STATED TASK:
Look through the material and copy each line holding "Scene".

Records:
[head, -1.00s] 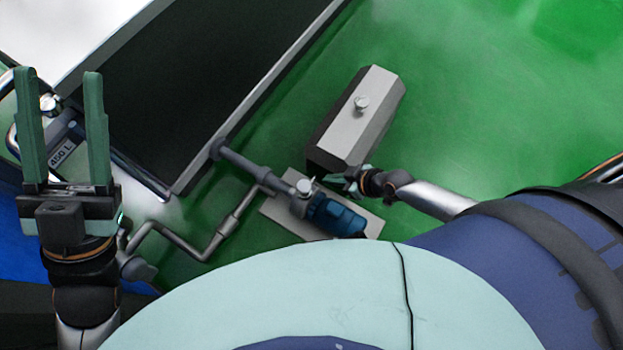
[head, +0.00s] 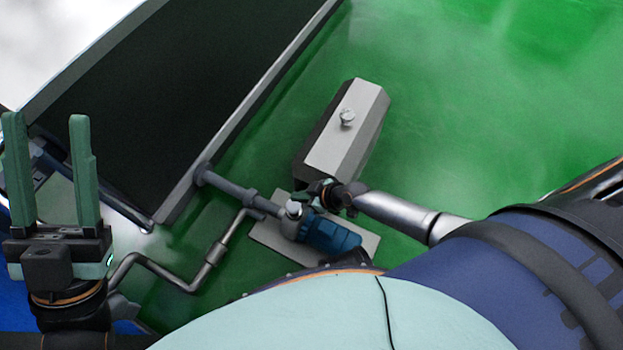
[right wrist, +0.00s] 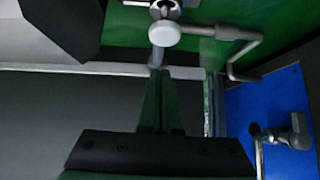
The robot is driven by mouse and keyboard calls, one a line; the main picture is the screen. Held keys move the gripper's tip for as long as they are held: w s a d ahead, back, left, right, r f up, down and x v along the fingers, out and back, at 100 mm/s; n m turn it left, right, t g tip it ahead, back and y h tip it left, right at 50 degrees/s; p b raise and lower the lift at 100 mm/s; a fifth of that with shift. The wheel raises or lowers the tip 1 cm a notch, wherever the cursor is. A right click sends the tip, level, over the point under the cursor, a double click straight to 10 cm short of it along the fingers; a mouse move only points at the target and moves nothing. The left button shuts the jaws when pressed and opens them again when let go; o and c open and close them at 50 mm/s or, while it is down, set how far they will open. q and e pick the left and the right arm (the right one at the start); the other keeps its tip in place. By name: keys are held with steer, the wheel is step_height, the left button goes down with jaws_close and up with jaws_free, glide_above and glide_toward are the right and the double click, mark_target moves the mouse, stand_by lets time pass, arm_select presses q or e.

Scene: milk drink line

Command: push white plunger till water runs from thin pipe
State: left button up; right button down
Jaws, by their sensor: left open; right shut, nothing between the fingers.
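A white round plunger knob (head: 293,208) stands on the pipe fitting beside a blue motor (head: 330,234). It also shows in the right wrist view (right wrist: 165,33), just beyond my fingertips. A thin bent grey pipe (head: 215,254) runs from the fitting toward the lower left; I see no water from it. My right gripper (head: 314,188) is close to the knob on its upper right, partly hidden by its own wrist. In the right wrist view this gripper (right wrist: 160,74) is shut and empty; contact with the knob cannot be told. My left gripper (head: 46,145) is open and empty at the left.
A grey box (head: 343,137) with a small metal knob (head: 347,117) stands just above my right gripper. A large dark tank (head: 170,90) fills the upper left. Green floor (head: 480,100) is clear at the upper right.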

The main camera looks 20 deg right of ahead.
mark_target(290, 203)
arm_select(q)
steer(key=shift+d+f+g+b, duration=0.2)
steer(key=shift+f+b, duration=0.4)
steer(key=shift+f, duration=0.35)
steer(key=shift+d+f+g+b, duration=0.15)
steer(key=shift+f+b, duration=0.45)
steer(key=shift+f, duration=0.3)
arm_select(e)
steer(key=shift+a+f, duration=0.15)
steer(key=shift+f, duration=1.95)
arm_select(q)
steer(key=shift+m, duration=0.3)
--
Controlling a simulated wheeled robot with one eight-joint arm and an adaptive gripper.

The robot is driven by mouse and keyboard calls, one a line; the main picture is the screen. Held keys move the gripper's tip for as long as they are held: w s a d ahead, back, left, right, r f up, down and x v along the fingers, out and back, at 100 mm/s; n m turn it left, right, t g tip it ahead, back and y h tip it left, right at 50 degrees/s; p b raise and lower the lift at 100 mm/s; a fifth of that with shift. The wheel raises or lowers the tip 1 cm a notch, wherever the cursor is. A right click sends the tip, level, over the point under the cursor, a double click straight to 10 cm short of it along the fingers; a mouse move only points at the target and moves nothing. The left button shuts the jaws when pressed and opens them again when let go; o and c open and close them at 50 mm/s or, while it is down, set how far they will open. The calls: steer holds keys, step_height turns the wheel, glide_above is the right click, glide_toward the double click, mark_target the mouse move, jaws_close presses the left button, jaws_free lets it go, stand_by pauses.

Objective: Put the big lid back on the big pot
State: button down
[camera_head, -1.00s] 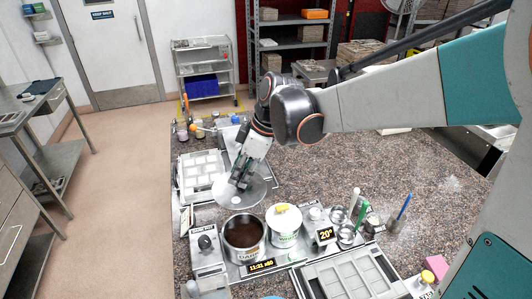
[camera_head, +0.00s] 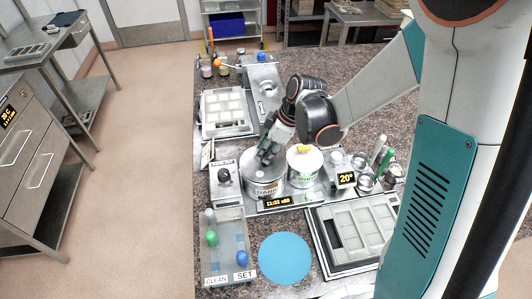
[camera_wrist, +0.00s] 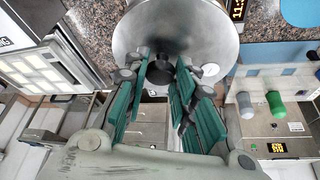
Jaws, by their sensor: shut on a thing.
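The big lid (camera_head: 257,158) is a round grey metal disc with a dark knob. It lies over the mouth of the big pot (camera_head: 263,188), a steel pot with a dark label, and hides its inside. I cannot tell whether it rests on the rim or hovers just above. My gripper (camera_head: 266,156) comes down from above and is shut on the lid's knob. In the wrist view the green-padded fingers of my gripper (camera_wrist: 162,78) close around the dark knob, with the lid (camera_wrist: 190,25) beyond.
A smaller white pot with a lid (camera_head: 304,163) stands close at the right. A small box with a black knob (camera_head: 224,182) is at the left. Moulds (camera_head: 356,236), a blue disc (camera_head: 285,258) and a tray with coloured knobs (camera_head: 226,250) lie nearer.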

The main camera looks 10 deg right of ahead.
==
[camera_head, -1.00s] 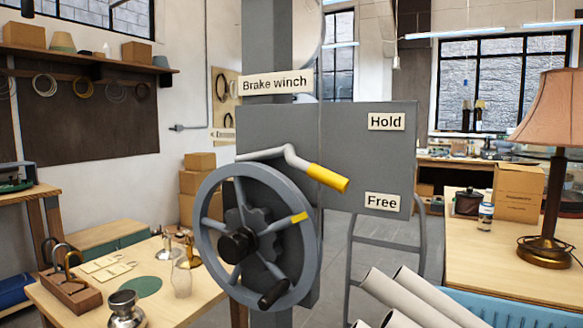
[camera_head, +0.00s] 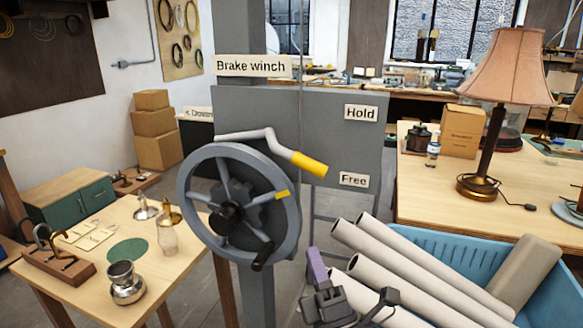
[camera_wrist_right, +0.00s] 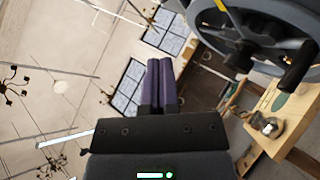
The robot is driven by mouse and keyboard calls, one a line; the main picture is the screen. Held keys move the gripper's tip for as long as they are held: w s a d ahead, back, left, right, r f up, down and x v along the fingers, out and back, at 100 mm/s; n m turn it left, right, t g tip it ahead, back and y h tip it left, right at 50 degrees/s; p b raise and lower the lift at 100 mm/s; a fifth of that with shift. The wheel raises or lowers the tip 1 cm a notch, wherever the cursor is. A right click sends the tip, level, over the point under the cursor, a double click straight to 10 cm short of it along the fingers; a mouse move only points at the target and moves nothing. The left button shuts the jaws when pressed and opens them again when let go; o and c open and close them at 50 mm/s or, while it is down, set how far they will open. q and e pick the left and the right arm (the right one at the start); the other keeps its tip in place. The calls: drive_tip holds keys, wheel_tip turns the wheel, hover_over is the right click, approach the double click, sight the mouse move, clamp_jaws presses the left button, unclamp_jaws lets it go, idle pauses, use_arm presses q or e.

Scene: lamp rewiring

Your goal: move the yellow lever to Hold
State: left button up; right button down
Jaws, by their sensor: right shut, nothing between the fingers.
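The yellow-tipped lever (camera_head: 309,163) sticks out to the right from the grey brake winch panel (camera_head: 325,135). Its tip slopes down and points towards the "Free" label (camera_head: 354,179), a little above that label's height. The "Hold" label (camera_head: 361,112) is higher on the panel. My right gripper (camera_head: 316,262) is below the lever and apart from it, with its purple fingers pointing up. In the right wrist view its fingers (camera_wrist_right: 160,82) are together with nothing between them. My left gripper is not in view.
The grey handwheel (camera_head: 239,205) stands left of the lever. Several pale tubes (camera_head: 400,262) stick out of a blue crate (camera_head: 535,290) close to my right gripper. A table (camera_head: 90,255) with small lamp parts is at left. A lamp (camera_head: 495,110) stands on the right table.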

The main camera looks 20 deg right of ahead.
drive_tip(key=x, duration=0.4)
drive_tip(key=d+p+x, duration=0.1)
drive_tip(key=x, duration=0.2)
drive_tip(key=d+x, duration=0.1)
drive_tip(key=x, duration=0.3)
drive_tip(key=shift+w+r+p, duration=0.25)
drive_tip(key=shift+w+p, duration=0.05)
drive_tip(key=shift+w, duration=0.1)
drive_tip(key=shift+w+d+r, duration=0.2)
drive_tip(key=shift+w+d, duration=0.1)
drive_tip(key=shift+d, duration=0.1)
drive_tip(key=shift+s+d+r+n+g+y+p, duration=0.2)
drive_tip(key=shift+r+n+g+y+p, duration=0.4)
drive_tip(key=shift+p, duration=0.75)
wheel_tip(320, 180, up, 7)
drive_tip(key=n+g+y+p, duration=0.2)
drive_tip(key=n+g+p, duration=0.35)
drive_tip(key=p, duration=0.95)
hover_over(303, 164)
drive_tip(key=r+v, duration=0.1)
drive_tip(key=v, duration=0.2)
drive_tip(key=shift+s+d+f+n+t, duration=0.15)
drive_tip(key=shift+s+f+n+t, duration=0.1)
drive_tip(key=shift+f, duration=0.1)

TASK ANSWER:
Scene: milk drink line
Scene: lamp rewiring

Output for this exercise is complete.